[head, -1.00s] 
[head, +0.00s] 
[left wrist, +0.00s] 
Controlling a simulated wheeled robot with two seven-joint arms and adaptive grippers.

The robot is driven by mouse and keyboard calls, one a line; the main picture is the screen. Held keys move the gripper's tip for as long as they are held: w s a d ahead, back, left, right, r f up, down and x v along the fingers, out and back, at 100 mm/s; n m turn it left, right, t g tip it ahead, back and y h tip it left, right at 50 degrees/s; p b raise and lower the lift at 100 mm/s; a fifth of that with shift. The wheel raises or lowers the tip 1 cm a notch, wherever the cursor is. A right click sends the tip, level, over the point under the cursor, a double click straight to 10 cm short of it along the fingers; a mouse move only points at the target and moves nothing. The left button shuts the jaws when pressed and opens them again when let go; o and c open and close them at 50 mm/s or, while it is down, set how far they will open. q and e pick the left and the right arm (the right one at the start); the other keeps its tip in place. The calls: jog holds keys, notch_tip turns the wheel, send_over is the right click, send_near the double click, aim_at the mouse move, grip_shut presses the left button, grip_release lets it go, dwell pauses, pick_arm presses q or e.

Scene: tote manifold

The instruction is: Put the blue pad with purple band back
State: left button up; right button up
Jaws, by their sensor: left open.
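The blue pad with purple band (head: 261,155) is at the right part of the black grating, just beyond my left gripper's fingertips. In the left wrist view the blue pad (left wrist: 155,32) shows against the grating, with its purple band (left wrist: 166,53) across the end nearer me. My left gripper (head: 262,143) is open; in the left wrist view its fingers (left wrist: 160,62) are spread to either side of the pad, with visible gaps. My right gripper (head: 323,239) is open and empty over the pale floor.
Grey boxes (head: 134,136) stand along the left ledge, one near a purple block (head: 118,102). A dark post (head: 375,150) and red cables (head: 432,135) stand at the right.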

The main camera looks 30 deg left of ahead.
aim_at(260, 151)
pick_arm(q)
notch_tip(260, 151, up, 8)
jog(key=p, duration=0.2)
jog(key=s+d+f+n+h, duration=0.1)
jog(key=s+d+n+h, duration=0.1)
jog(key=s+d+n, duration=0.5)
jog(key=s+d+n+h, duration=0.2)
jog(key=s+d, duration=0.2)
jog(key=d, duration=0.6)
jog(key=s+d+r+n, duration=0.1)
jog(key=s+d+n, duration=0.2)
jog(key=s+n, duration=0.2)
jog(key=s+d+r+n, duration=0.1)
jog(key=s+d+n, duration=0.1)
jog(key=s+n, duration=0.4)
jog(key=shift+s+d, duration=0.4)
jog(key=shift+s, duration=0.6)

:: Exercise prompt ::
Your task is to repeat the data exactly; please include every line.

:: Output ::
[head, -1.00s] 
[head, +0.00s] 
[left wrist, +0.00s] 
Controlling a simulated wheeled robot with two seven-joint arms and adaptive grippers.

The robot is driven by mouse and keyboard calls, one a line; the main picture is the screen. Held keys move the gripper's tip for as long as they are held: w s a d ahead, back, left, right, r f up, down and x v along the fingers, out and back, at 100 mm/s; n m turn it left, right, t g tip it ahead, back and y h tip it left, right at 50 degrees/s; p b raise and lower the lift at 100 mm/s; a fifth of that with shift. The wheel raises or lowers the tip 1 cm a notch, wherever the cursor is. A right click sends the tip, level, over the point under the cursor, a double click straight to 10 cm short of it along the fingers; a mouse move only points at the target and moves nothing. The left button shuts the jaws when pressed and opens them again when let go; o and c open and close them at 50 mm/s or, while it is down, set how far they will open. q and e pick the left and the right arm (the right one at the start); the other keeps its tip in place. The calls: jog holds keys, notch_tip turns the wheel, send_over is the right click, send_near the double click, aim_at the mouse move, grip_shut presses the left button, grip_release lets it go, dwell pauses, pick_arm presses q or e.

Scene: tote manifold

The instruction is: Put the blue pad with purple band back
State: left button up; right button up
Jaws, by their sensor: left open.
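The blue pad with purple band (head: 261,155) is at the right part of the black grating, just beyond my left gripper's fingertips. In the left wrist view the blue pad (left wrist: 155,32) shows against the grating, with its purple band (left wrist: 166,53) across the end nearer me. My left gripper (head: 262,143) is open; in the left wrist view its fingers (left wrist: 160,62) are spread to either side of the pad, with visible gaps. My right gripper (head: 323,239) is open and empty over the pale floor.
Grey boxes (head: 134,136) stand along the left ledge, one near a purple block (head: 118,102). A dark post (head: 375,150) and red cables (head: 432,135) stand at the right.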

The main camera looks 30 deg left of ahead.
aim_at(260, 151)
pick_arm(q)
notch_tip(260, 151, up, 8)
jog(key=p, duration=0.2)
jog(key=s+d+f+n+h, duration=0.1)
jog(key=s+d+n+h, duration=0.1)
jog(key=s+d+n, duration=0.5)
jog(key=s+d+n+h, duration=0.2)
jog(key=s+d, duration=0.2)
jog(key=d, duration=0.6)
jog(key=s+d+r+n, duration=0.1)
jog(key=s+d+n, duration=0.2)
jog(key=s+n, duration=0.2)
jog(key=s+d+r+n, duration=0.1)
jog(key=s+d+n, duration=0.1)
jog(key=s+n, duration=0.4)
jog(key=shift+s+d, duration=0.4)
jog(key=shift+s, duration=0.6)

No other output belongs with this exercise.